======== Data excerpts

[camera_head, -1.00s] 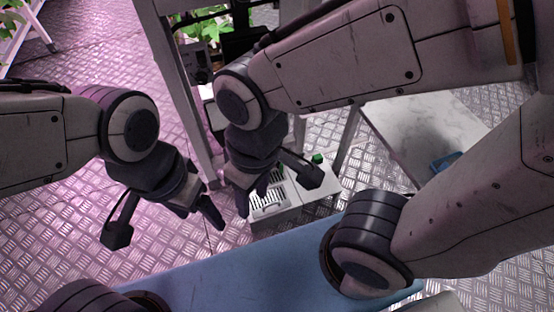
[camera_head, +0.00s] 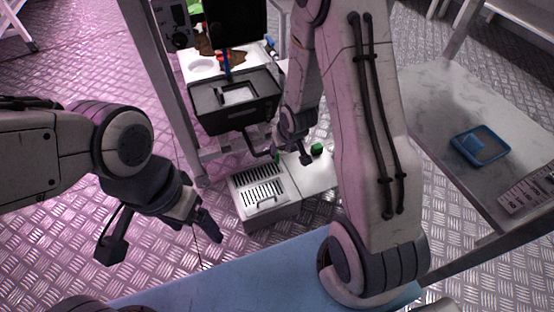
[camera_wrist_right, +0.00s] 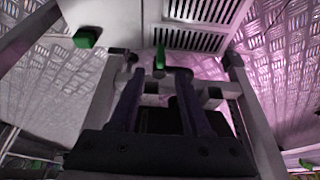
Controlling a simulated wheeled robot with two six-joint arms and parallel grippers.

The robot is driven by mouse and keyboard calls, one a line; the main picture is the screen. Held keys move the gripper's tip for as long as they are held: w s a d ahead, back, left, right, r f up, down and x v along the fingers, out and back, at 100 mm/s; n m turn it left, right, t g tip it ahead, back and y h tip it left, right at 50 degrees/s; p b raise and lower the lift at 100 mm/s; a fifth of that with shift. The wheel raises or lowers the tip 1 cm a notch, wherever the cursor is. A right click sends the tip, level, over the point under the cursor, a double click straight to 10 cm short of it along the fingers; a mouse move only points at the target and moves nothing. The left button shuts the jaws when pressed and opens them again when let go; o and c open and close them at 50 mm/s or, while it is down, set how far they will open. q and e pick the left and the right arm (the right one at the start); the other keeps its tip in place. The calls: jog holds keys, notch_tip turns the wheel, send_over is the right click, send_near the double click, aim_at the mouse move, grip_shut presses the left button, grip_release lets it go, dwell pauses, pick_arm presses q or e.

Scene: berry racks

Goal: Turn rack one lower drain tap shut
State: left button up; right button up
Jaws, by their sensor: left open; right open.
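A small green tap handle (camera_wrist_right: 160,57) shows in the right wrist view, just beyond and between my right gripper's fingertips (camera_wrist_right: 159,75). The fingers are open with a gap between them; I cannot tell whether they touch the handle. In the head view, the same green handle (camera_head: 278,156) is partly hidden by my right gripper (camera_head: 265,149), low in front of the rack (camera_head: 158,85). My left gripper (camera_head: 206,222) is open and empty, left of the white slotted box, above the floor.
A white slotted box (camera_head: 282,211) stands below the rack, with a second green knob (camera_head: 317,149) on its right part. A black tank (camera_head: 215,118) sits above it. A marble-topped table (camera_head: 435,95) with a blue tray (camera_head: 482,160) stands at right. Open metal floor lies left.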

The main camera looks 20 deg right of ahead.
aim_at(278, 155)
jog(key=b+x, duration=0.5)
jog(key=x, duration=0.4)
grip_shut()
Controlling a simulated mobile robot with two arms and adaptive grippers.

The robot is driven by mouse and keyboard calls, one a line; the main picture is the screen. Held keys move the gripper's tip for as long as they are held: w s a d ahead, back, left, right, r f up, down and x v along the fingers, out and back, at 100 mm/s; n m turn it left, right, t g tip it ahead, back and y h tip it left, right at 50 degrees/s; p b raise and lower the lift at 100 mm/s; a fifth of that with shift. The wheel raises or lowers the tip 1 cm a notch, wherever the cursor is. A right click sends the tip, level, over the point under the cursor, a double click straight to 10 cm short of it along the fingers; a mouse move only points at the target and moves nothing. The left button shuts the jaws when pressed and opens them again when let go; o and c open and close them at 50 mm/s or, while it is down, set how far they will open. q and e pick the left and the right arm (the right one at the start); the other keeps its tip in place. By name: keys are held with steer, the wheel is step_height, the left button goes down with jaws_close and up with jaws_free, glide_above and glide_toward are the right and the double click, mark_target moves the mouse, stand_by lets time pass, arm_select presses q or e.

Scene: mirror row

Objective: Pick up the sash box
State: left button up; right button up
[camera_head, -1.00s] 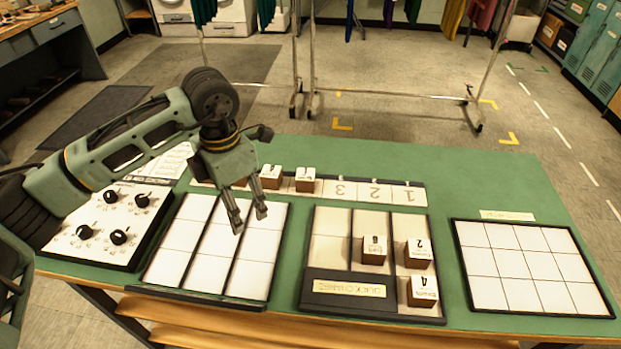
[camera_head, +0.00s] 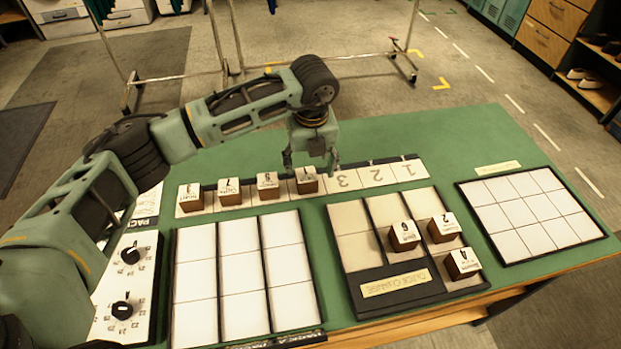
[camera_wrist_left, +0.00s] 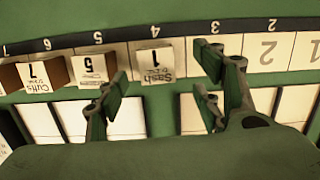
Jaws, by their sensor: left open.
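The sash box (camera_head: 307,181) is a small brown box with a white label top. It stands on slot 4 of the numbered strip, at the right end of a row of boxes. In the left wrist view the label of the sash box (camera_wrist_left: 154,62) reads "Sash". My left gripper (camera_head: 311,162) is open and empty, pointing down just above and behind the box in the head view. In the left wrist view the open fingers of my left gripper (camera_wrist_left: 164,75) lie to either side of the box, apart from it. My right gripper is not in view.
Close left of the sash box stand box 5 (camera_head: 267,185), box 7 (camera_head: 229,191) and another box (camera_head: 190,197). Slots 3 to 1 are free. In front are a white grid tray (camera_head: 218,270) and a "Quick Change" tray (camera_head: 436,278) with three boxes.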

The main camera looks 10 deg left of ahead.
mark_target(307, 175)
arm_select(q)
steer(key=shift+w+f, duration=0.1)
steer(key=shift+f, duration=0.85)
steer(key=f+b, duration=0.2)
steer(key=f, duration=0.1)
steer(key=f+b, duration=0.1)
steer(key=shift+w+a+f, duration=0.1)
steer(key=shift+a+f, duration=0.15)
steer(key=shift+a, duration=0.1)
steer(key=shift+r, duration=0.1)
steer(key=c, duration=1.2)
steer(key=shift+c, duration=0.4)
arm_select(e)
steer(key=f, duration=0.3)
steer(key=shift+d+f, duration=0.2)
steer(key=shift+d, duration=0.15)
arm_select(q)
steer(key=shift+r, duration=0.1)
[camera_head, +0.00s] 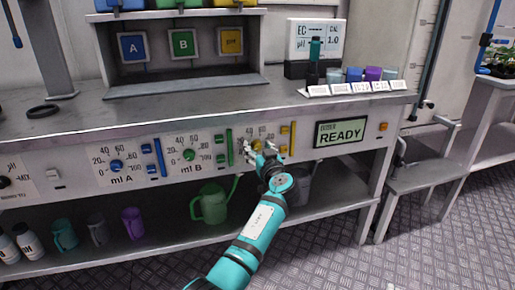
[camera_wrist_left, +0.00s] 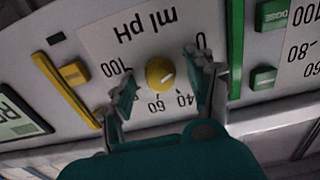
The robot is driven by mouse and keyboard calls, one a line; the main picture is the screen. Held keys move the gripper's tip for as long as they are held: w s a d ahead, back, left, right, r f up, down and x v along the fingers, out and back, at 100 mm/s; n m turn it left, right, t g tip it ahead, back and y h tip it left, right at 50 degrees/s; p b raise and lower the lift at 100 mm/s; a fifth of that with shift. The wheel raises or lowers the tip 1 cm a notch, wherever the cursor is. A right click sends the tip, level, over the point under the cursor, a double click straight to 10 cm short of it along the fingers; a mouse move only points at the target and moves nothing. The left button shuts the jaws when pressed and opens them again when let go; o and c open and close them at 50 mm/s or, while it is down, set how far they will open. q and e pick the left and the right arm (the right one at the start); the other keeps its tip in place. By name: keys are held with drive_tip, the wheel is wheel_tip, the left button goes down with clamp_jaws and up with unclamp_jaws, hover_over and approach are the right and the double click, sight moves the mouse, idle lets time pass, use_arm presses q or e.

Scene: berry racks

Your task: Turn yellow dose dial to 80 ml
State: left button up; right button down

================

Transcribe each entry above exactly, apart from the pictures.

■ **Result below**
[camera_head, -1.00s] 
[camera_head, +0.00s] 
[camera_wrist_right, +0.00s] 
Controlling a simulated wheeled robot with two six-joint arms and parallel grippers.

The robot is driven by mouse and keyboard calls, one a line; the main picture is the screen. Held keys move the gripper's tip for as long as they are held: w s a d ahead, back, left, right, r f up, down and x v along the fingers, out and back, at 100 mm/s; n m turn it left, right, t g tip it ahead, back and y h tip it left, right at 50 degrees/s; p b raise and lower the lift at 100 mm/s; a fifth of that with shift. The wheel raises or lowers the tip 1 cm a notch, wherever the cursor is. A right click sends the tip, level, over the point under the cursor, a double click straight to 10 cm short of it along the fingers; a mouse move only points at the target and moves nothing. The left button shuts the jaws when pressed and opens them again when let go; o and c open and close them at 50 mm/s or, while it is down, set how far they will open. q and e pick the left and the right arm (the right one at the start); the other keeps its tip in place. The calls: jog holds keys, notch_tip turns the wheel, send_over is the right click, send_near the double click, aim_at the mouse move, grip_shut presses the left button, grip_release lets it go, dwell pauses, pick_arm presses q or e.

Scene: berry racks

Goal: Turn rack one lower drain tap shut
State: left button up; right button up
Jaws, by their sensor: left open; right open.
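A small green tap handle (camera_wrist_right: 160,57) shows in the right wrist view, just beyond and between my right gripper's fingertips (camera_wrist_right: 159,75). The fingers are open with a gap between them; I cannot tell whether they touch the handle. In the head view, the same green handle (camera_head: 278,156) is partly hidden by my right gripper (camera_head: 265,149), low in front of the rack (camera_head: 158,85). My left gripper (camera_head: 206,222) is open and empty, left of the white slotted box, above the floor.
A white slotted box (camera_head: 282,211) stands below the rack, with a second green knob (camera_head: 317,149) on its right part. A black tank (camera_head: 215,118) sits above it. A marble-topped table (camera_head: 435,95) with a blue tray (camera_head: 482,160) stands at right. Open metal floor lies left.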

The main camera looks 20 deg right of ahead.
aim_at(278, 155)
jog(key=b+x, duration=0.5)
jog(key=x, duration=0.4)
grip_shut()
Controlling a simulated mobile robot with two arms and adaptive grippers.

The robot is driven by mouse and keyboard calls, one a line; the main picture is the screen. Held keys move the gripper's tip for as long as they are held: w s a d ahead, back, left, right, r f up, down and x v along the fingers, out and back, at 100 mm/s; n m turn it left, right, t g tip it ahead, back and y h tip it left, right at 50 degrees/s; p b raise and lower the lift at 100 mm/s; a fifth of that with shift. The wheel raises or lowers the tip 1 cm a notch, wherever the cursor is. A right click sends the tip, level, over the point under the cursor, a double click straight to 10 cm short of it along the fingers; a mouse move only points at the target and moves nothing. The left button shuts the jaws when pressed and opens them again when let go; o and c open and close them at 50 mm/s or, while it is down, set how far they will open. q and e pick the left and the right arm (the right one at the start); the other keeps its tip in place. By name: keys are held with steer, the wheel is step_height, the left button goes down with jaws_close and up with jaws_free, glide_above and glide_toward are the right and the double click, mark_target moves the mouse, stand_by lets time pass, arm_select presses q or e.

Scene: mirror row

Objective: Pick up the sash box
State: left button up; right button up
[camera_head, -1.00s] 
[camera_head, +0.00s] 
[camera_wrist_left, +0.00s] 
Jaws, by their sensor: left open.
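The sash box (camera_head: 307,181) is a small brown box with a white label top. It stands on slot 4 of the numbered strip, at the right end of a row of boxes. In the left wrist view the label of the sash box (camera_wrist_left: 154,62) reads "Sash". My left gripper (camera_head: 311,162) is open and empty, pointing down just above and behind the box in the head view. In the left wrist view the open fingers of my left gripper (camera_wrist_left: 164,75) lie to either side of the box, apart from it. My right gripper is not in view.
Close left of the sash box stand box 5 (camera_head: 267,185), box 7 (camera_head: 229,191) and another box (camera_head: 190,197). Slots 3 to 1 are free. In front are a white grid tray (camera_head: 218,270) and a "Quick Change" tray (camera_head: 436,278) with three boxes.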

The main camera looks 10 deg left of ahead.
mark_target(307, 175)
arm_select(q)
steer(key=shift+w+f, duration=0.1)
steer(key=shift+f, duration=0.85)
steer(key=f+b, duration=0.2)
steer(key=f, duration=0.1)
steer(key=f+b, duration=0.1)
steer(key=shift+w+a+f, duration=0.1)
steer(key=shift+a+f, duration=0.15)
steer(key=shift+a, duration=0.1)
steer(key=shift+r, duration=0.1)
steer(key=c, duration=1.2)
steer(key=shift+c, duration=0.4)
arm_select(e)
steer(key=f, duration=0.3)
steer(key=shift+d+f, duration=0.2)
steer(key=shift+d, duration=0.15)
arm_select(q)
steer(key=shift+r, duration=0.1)
[camera_head, +0.00s] 
[camera_wrist_left, +0.00s] 
The robot is driven by mouse and keyboard calls, one a line; the main picture is the screen. Held keys move the gripper's tip for as long as they are held: w s a d ahead, back, left, right, r f up, down and x v along the fingers, out and back, at 100 mm/s; n m turn it left, right, t g tip it ahead, back and y h tip it left, right at 50 degrees/s; p b raise and lower the lift at 100 mm/s; a fifth of that with shift. The wheel raises or lowers the tip 1 cm a notch, wherever the cursor is. A right click sends the tip, level, over the point under the cursor, a double click straight to 10 cm short of it along the fingers; a mouse move only points at the target and moves nothing. The left button shuts the jaws when pressed and opens them again when let go; o and c open and close them at 50 mm/s or, while it is down, set how far they will open. q and e pick the left and the right arm (the right one at the start); the other keeps its tip in place. By name: keys are held with drive_tip, the wheel is wheel_tip, the left button goes down with clamp_jaws and up with unclamp_jaws, hover_over and approach are the right and the double click, sight moves the mouse, idle lets time pass, use_arm presses q or e.

Scene: berry racks

Your task: Turn yellow dose dial to 80 ml
State: left button up; right button down

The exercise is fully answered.